[BEGIN]

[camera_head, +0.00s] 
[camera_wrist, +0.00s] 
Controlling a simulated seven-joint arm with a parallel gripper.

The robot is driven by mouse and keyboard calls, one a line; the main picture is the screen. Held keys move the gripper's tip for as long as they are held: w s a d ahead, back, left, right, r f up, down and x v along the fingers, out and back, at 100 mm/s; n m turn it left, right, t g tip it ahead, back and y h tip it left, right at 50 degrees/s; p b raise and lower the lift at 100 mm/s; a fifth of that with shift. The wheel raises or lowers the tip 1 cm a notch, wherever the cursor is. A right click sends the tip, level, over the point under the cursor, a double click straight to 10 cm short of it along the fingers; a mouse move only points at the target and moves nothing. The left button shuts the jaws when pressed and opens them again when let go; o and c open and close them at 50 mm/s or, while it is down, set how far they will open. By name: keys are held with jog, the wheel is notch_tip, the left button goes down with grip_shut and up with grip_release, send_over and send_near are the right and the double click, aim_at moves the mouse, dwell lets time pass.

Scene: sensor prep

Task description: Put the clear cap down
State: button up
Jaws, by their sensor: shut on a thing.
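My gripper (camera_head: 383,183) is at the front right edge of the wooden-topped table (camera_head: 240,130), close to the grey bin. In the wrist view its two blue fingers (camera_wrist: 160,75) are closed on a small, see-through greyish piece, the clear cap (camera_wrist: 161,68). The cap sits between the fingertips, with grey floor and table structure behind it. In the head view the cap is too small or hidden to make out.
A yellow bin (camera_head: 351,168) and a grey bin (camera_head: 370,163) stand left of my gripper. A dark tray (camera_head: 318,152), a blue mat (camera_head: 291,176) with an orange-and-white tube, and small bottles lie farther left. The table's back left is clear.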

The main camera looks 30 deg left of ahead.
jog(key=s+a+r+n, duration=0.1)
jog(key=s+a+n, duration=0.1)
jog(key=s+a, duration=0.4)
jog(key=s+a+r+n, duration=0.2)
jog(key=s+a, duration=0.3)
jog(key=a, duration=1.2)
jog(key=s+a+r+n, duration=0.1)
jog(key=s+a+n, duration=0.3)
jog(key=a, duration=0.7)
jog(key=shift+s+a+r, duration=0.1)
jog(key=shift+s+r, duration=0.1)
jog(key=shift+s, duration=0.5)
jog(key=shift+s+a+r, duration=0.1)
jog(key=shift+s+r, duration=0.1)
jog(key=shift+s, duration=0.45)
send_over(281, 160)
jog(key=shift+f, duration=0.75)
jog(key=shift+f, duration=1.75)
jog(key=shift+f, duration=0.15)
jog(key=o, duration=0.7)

[END]

Exact repetition is required for the lines from the one that contains "Jaws, by their sensor: shut on a thing." through the final line; leave out everything else.

Jaws, by their sensor: shut on a thing.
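My gripper (camera_head: 383,183) is at the front right edge of the wooden-topped table (camera_head: 240,130), close to the grey bin. In the wrist view its two blue fingers (camera_wrist: 160,75) are closed on a small, see-through greyish piece, the clear cap (camera_wrist: 161,68). The cap sits between the fingertips, with grey floor and table structure behind it. In the head view the cap is too small or hidden to make out.
A yellow bin (camera_head: 351,168) and a grey bin (camera_head: 370,163) stand left of my gripper. A dark tray (camera_head: 318,152), a blue mat (camera_head: 291,176) with an orange-and-white tube, and small bottles lie farther left. The table's back left is clear.

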The main camera looks 30 deg left of ahead.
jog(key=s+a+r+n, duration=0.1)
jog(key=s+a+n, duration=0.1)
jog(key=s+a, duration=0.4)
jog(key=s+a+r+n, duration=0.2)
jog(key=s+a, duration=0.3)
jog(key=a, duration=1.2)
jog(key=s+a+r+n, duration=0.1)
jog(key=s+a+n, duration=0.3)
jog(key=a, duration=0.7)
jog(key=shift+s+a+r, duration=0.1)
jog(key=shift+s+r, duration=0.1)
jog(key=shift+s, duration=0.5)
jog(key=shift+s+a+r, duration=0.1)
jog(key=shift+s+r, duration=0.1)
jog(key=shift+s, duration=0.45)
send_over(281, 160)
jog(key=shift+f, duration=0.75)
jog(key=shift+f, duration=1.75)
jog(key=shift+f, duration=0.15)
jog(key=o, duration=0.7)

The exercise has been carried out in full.